Regional malls adjust to stay on top of changes

03/01/2014 11:30 AM

03/02/2014 8:03 AM

For more than two decades, Towne East Square and Towne West Square were the places to shop in Wichita.

But in recent years, they slowly have become just another couple of big shopping centers, as retail on the east side spread up North Rock Road, then to Webb and Greenwich roads; and on the west side sprouted along 21st and up Maize Road.

And when the economy is down, and the amount of money people spend is stagnant, a retail sector built for the good times has felt the strain.

Some nationally have proclaimed the death of malls. But Simon Property Group spokesman Les Morris said that the rumor of malls’ death is premature – just head over to the mall on any weekend to see the crowds.

“Regional malls like Towne East and Towne West are not being developed from the ground up anymore, but it doesn’t mean it’s a dying industry at all,” Morris said. “The regional mall model is there, and the sales are spectacular.”

Towne East, which opened in 1975, is 1.1 million square feet and has 125 stores. It’s still the largest shopping center in Kansas, said Jeff Runnels, area manager for Simon Property Group.

Towne West, which opened in 1980, is 950,000 square feet and has 95 stores. It is among the largest centers in the state.

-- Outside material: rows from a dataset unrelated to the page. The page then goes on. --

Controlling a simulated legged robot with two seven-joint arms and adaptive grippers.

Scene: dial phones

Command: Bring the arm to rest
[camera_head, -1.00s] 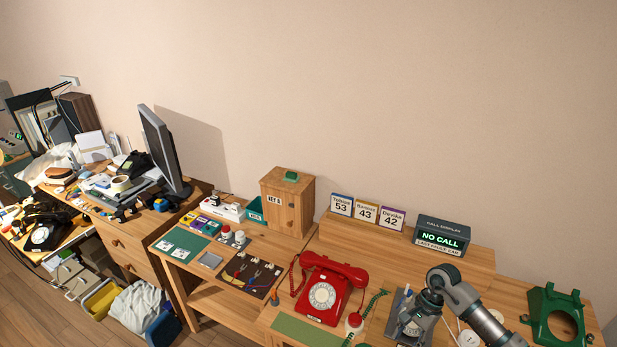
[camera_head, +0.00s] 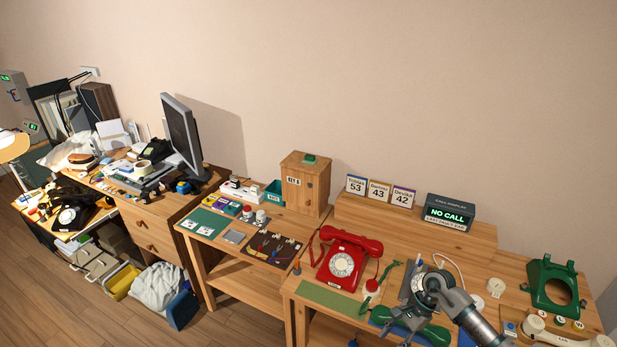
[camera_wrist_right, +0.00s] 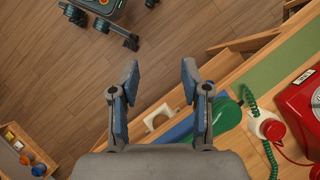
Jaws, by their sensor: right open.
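My right arm (camera_head: 470,312) comes in from the lower right in the head view, over the front of the phone bench. My right gripper's two fingers (camera_wrist_right: 161,78) are spread apart with nothing between them in the right wrist view. Wooden floor shows beyond the fingertips. A green handset (camera_wrist_right: 226,115) is just right of the right finger in that view, partly hidden by it. In the head view the green handset (camera_head: 436,335) lies under the arm near the bench front. My left gripper is in neither view.
The red dial phone (camera_head: 342,262) stands left of my arm. The green phone housing (camera_head: 553,289) is to the right. The call display (camera_head: 449,212) reads NO CALL on the raised shelf. The wooden key cabinet (camera_head: 305,184) stands further left. Open floor (camera_wrist_right: 60,90) lies in front of the bench.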

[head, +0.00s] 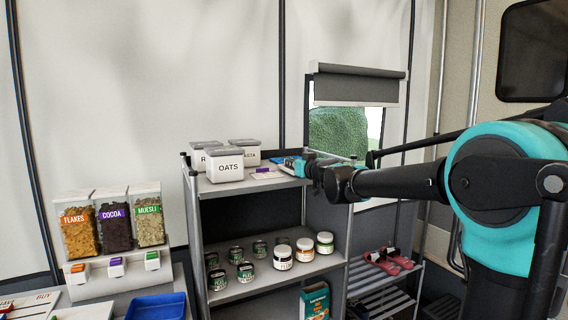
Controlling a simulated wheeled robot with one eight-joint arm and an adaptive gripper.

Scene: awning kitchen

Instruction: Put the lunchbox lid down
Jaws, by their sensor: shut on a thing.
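My gripper (306,167) is at the right end of the top of the grey shelf unit (222,187), with the arm reaching in from the right. It is shut on a small light-blue piece (288,162), seemingly the lunchbox lid, of which little shows. I cannot tell whether this piece touches the shelf top. A flat white item with a purple mark (264,172) lies just left of it. A blue open tray or box (156,307) is at the bottom left; I cannot tell whether it is the lunchbox.
White canisters with grey lids, one marked OATS (225,166), stand left on the shelf top. Tins and jars (282,254) fill the shelf below. Cereal dispensers (115,225) stand at the left. A rack with red shoes (382,262) is at the right.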

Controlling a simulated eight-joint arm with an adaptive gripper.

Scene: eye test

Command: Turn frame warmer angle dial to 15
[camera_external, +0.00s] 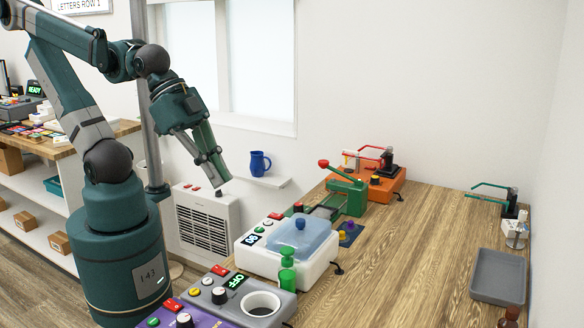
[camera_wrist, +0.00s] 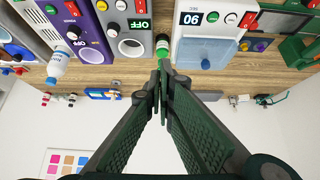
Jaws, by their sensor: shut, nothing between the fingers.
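No label naming the frame warmer is readable, so I cannot tell which machine it is. A grey machine (camera_external: 245,315) with a round well and a green OFF display (camera_external: 236,281) stands at the front; it also shows in the wrist view (camera_wrist: 137,29). Its black dial (camera_external: 219,295) also shows there (camera_wrist: 113,27); its setting is too small to read. A purple machine (camera_external: 207,319) beside it has another dark dial (camera_external: 184,320). My gripper (camera_external: 223,182) is shut and empty in the air, above and behind these machines; its fingertips meet in the wrist view (camera_wrist: 160,72).
A white machine (camera_external: 262,262) with a blue lid (camera_external: 301,243) and a 90 display stands beside the grey one. A green-capped bottle (camera_external: 287,270) stands near. Green (camera_external: 348,197) and orange (camera_external: 385,185) devices stand farther back. A grey tray (camera_external: 498,277) lies right; the middle wood is clear.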

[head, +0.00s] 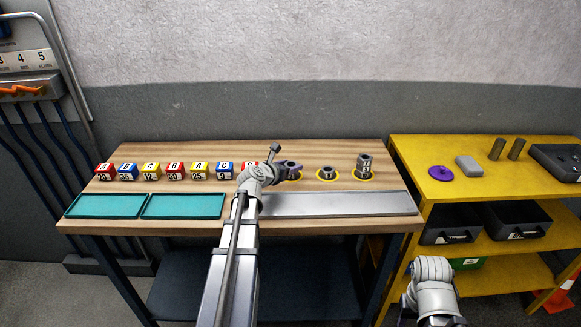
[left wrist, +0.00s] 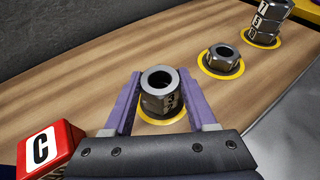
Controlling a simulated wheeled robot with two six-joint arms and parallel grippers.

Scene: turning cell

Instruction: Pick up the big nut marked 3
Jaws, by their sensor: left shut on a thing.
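My left gripper (left wrist: 159,76) has its purple fingers on both sides of a dark metal nut (left wrist: 158,82). It is shut on this nut. The nut shows a pale label low on its near right side that looks like a 3, but is hard to read. A second nut or lower part shows beneath it, over a yellow ring (left wrist: 150,119). In the head view the left gripper (head: 289,166) is at the left ring, and my arm hides part of it. Another nut (head: 327,173) sits alone in the middle ring. A stack of nuts (head: 364,166) stands in the right ring. My right gripper is out of view.
Two teal trays (head: 182,206) and a grey metal strip (head: 335,204) lie along the front. A yellow shelf unit (head: 480,187) stands right.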

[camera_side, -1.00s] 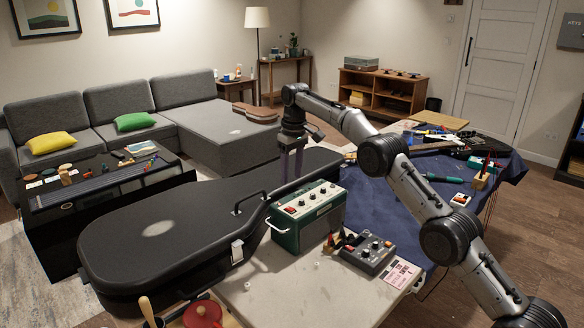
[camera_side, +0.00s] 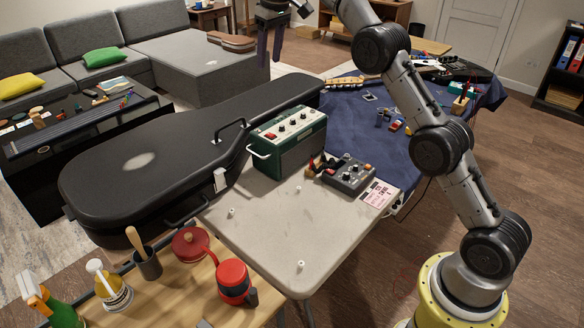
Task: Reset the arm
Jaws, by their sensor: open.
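My gripper (camera_side: 268,62) shows at the top of the side view, pointing down with its two dark fingers apart. It is empty and hangs in the air above and behind the far part of the black guitar case (camera_side: 110,196). Nothing is touching its fingers. My arm arches from the lower right up past the top edge of the picture, so part of the upper links is cut off.
A green amplifier (camera_side: 297,155) and a grey pedal (camera_side: 348,174) stand on the pale table (camera_side: 270,232). A blue cloth (camera_side: 395,160) with small parts lies beyond.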

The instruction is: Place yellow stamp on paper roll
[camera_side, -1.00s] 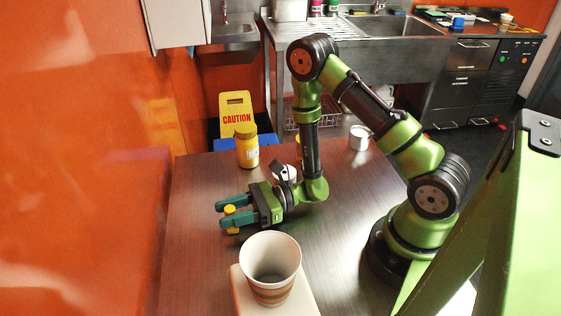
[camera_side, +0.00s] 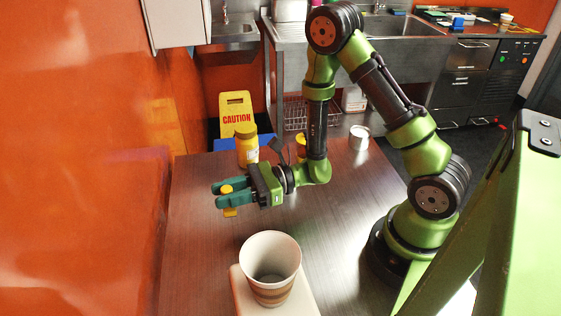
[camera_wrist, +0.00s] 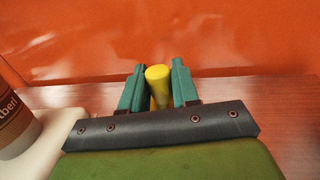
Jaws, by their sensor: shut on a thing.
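My gripper (camera_side: 222,195) is shut on the yellow stamp (camera_side: 229,211) and holds it upright, seemingly above the table's left part. In the wrist view the stamp (camera_wrist: 159,85) stands between the two teal fingers of my gripper (camera_wrist: 158,70). A small whitish cylinder (camera_side: 359,138) stands at the table's back, right of my forearm and well away from the gripper. It may be the paper roll, but it is too small to be sure. My wrist partly hides the area just right of the gripper.
A paper cup (camera_side: 270,253) stands on a white block (camera_side: 304,297) at the front. A yellow-lidded jar (camera_side: 247,146) is behind the gripper. Another yellow item (camera_side: 300,149) is partly hidden by my forearm. The dark table (camera_side: 195,260) is clear at front left.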

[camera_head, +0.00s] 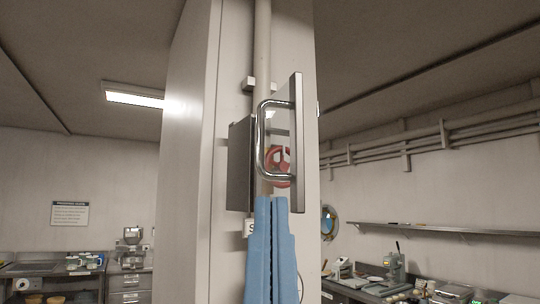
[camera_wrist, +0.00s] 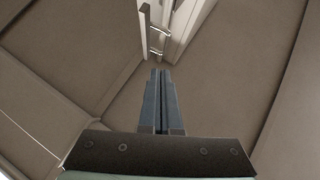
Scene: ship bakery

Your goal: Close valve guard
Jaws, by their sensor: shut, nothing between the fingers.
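The valve guard (camera_head: 298,130) is on a pale column. It shows as a narrow panel swung out, seen nearly edge-on, with a chrome bar handle (camera_head: 261,143). A dark box side (camera_head: 240,165) stands to its left, and a red valve wheel (camera_head: 281,165) shows behind the handle. The guard stands open. My gripper (camera_head: 271,200) is shut and empty, pointing up just below the handle in the head view. In the wrist view my gripper (camera_wrist: 159,72) points toward the handle (camera_wrist: 157,40), with a gap between them.
The column (camera_head: 192,150) rises behind the guard, with a vertical pipe (camera_head: 262,50) on it. Counters with bakery equipment (camera_head: 394,268) stand at right, and a mixer (camera_head: 132,245) at left. A wall shelf (camera_head: 420,229) runs along the right. The space around the handle looks free.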

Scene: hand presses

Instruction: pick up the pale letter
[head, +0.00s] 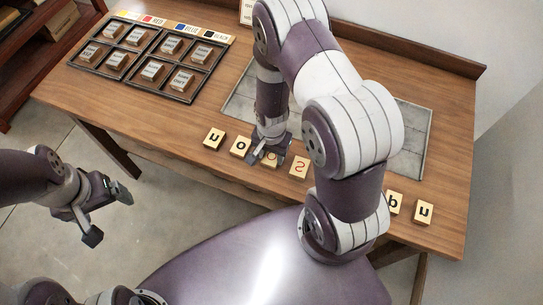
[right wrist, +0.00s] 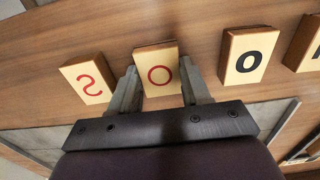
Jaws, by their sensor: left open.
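Letter tiles of pale wood stand in a row along the front of the table. In the right wrist view a tile with a red O (right wrist: 159,76) lies between the fingers of my right gripper (right wrist: 158,82). The fingers are spread on either side of it, with narrow gaps. In the head view my right gripper (head: 270,148) is low over the row and partly hides that tile (head: 270,160). A tile with a red S (head: 299,167) is beside it, and a black O tile (head: 240,146) is on the other side. My left gripper (head: 88,212) is open and empty, off the table.
A black divided tray (head: 134,72) with several labelled blocks stands at the back left. A grey panel (head: 412,140) lies behind the row, partly hidden by my right arm. More black-letter tiles (head: 423,212) are at the right, and another (head: 213,138) is at the left end.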

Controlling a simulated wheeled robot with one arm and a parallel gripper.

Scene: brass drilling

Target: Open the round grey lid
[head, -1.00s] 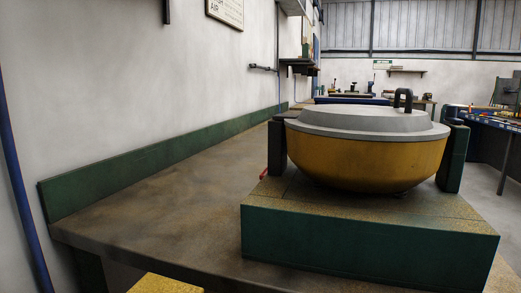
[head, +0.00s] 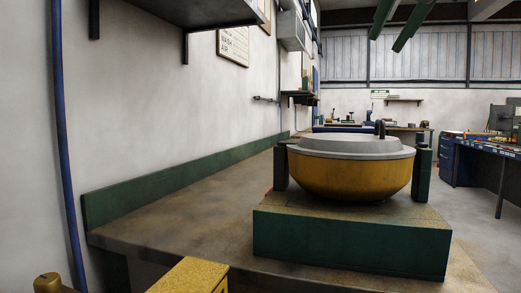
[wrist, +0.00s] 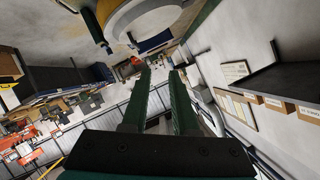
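The round grey lid (head: 350,147) sits flat on a yellow-brown bowl (head: 350,178), with no gap visible between them. A dark handle (head: 380,129) stands at the lid's right rear. The bowl rests on a green-sided block (head: 350,243) between two dark green posts. In the wrist view, the two green fingers of my gripper (wrist: 162,76) are apart with nothing between them. Part of the bowl shows at that view's top edge, clear of the fingers. Whether the head view shows my gripper is unclear.
The block stands on a brown bench (head: 190,215), bare to its left. A green strip (head: 180,185) runs along the wall. A dark shelf (head: 185,12) juts out at upper left. Two green bars show at upper right; I cannot tell whether they are mine.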

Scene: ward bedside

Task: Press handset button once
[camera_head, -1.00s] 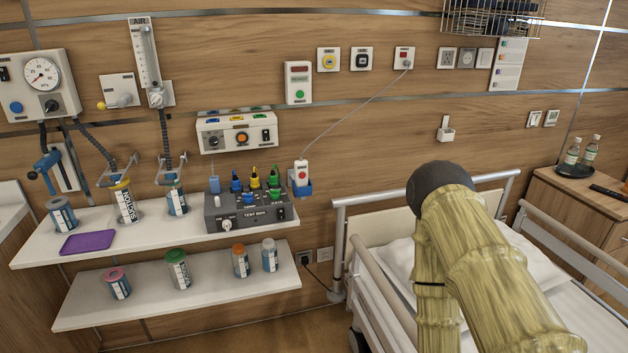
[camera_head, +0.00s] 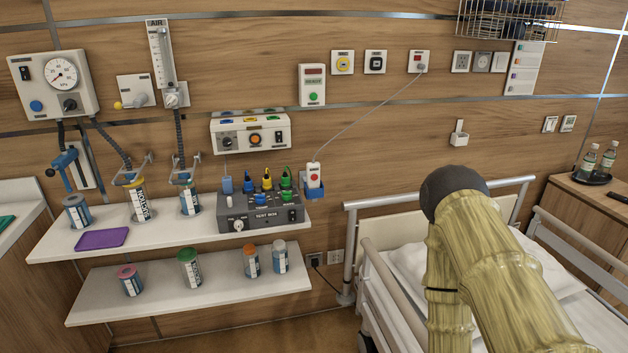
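The handset (camera_head: 313,175) is white with a red button (camera_head: 314,178). My arm, in a yellowish cover with a dark rounded joint, rises at the right in front of the bed. My gripper is out of the picture, so its state is hidden.
The grey test box (camera_head: 262,226) with coloured plugs stands left of the handset on the upper shelf (camera_head: 60,241). Several jars stand on both shelves. The bed rail (camera_head: 400,199) lies right of the shelves. Bottles (camera_head: 606,158) stand on a cabinet at far right.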

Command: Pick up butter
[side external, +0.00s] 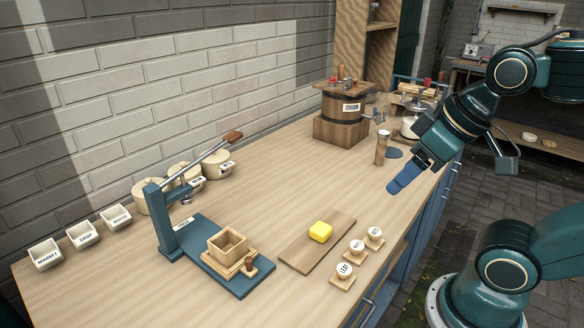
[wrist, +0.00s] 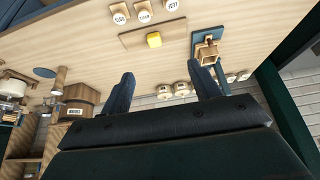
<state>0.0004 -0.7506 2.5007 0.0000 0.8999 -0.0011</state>
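The butter (side external: 320,232) is a small yellow block on a flat wooden board (side external: 300,258) near the front of the worktop. In the wrist view the butter (wrist: 154,40) lies on the board (wrist: 128,40), beyond my fingertips. My gripper (side external: 405,182) is above the worktop's right part, well apart from the butter and to its right. In the wrist view my gripper's two dark blue fingers (wrist: 160,84) are spread wide with nothing between them.
A blue press (side external: 192,240) with a long lever and wooden box stands left of the board. Several round labelled stamps (side external: 357,247) sit right of it. A wooden churn (side external: 346,110), wooden shaker (side external: 382,148), pots (side external: 183,178) and labelled trays (side external: 82,235) stand farther back. The middle worktop is clear.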

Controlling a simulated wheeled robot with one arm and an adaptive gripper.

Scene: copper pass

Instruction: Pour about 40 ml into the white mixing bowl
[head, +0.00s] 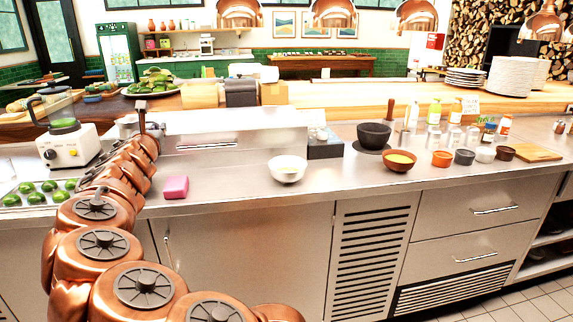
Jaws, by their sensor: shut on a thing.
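The white mixing bowl (287,174) stands upright on the steel counter, right of the pink block. Its inside looks pale, and I cannot tell whether it holds any liquid. My copper arm reaches up and left over the counter. At its far end, my gripper (148,124) shows only as a small dark part, left of the bowl and well apart from it. It is shut on something that my arm mostly hides, and I cannot make out what it is. No pouring stream is visible.
A pink block (175,187) lies between my arm and the bowl. A blender (66,142) and limes (48,187) are at left. A dark mortar (374,135), an orange bowl (399,161) and small cups stand at right. Counter front around the bowl is clear.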

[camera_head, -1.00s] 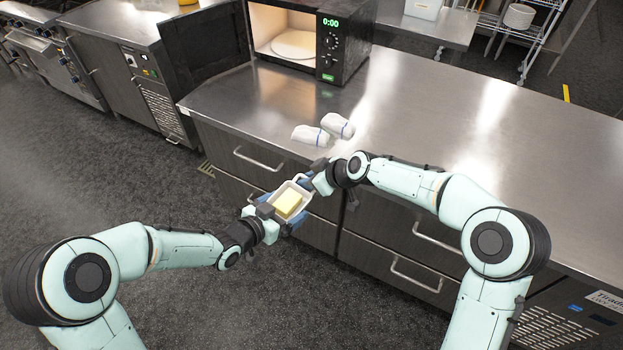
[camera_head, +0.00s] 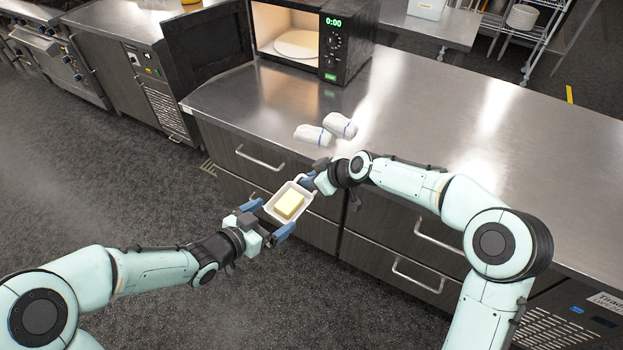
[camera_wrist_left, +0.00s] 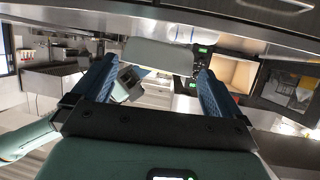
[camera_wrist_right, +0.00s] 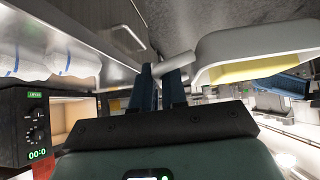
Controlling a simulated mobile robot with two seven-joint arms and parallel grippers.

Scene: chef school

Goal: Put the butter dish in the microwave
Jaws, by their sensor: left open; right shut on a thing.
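The white butter dish (camera_head: 276,212) with a yellow block of butter (camera_head: 289,205) in it is held in the air before the counter's drawers. My right gripper (camera_head: 308,179) is shut on the dish's handle, which shows between its fingers in the right wrist view (camera_wrist_right: 175,66). My left gripper (camera_head: 265,221) is open at the near left side of the dish, its fingers apart. In the left wrist view the dish (camera_wrist_left: 157,56) lies ahead, between the open fingers. The microwave (camera_head: 345,45) stands at the back of the counter with its door (camera_head: 207,47) swung open and a pale plate (camera_head: 298,45) inside.
Two white rolled cloths (camera_head: 325,130) lie on the steel counter (camera_head: 450,120) near its front edge, between the dish and the microwave. The counter to the right is clear. Drawer handles (camera_head: 418,275) stick out below the edge.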

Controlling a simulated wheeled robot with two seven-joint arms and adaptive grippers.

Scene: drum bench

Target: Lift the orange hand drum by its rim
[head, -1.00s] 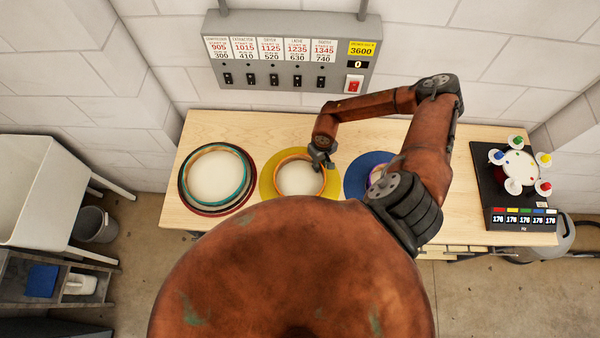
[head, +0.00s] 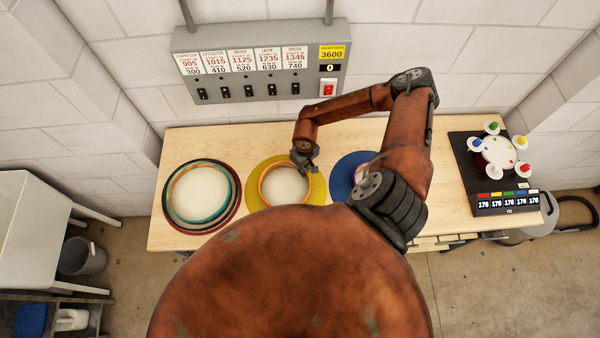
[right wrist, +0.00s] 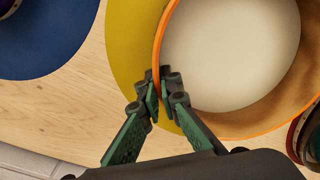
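The orange hand drum (head: 264,186) is a round shell with a pale head and stands over a yellow ring mat (head: 318,189) on the bench. It fills much of the right wrist view, with its orange rim (right wrist: 251,131) and pale head (right wrist: 230,45). My right gripper (head: 303,164) is at the drum's far right rim. In the right wrist view its fingers (right wrist: 160,95) are close together, one on each side of the rim wall. I cannot tell whether any gap lies under the drum. My left gripper is not in view.
A teal-rimmed drum (head: 167,196) stands on a dark, red-edged mat to the left. A blue mat (head: 340,178) lies to the right, partly behind my arm. A black board with colored cups (head: 478,165) is at the right end. A grey switch panel (head: 265,72) hangs above.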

Sales are up at Simon Properties, which built and still owns the two Wichita malls. Sales per square foot for its malls were $579, up 3 percent from a year ago, and occupancy was 96 percent, near a historic high, Morris said.

That’s not to say that regional malls haven’t peaked in their retail dominance. And it’s not to say that some malls aren’t sitting in areas with declining appeal, or that some of their traditional anchors such as Sears and J.C. Penney aren’t in trouble, or even that the Internet isn’t taking an increasingly large bite out of all brick-and-mortar retailers.

Simon has certainly adjusted to stay on top of such changes.

It sold off the Wichita Mall on East Harry in 2002 and the Hutchinson Mall in 2004. It has added more nontraditional tenants at its regional malls to keep occupancy high. One of Towne East’s bigger tenants is Wright Career College.

“We are starting to see more nonretail uses in the industry,” Runnels said.

And, most importantly for Wichita, in December Simon announced that it would spin off Towne West, along with 43 smaller regional malls and a number of strip centers, into its own company. The smaller malls all have net operating income of $10 million or less.

Simon will continue to manage the spun-off malls and noted that the malls together have an occupancy of about 90 percent.

By spinning off the smaller malls and its strip centers, the remaining company will see higher occupancy rates and profits, the company said in a December news release.

In turn, Simon will focus on faster growing sectors: premium outlet malls, which have become the hot retail sector in the economically squeezed era of the last five years, and malls overseas.

Even so, malls continue to enjoy a future, said Morris.

“It may be the best delivery system of goods and services ever in this country,” Morris said.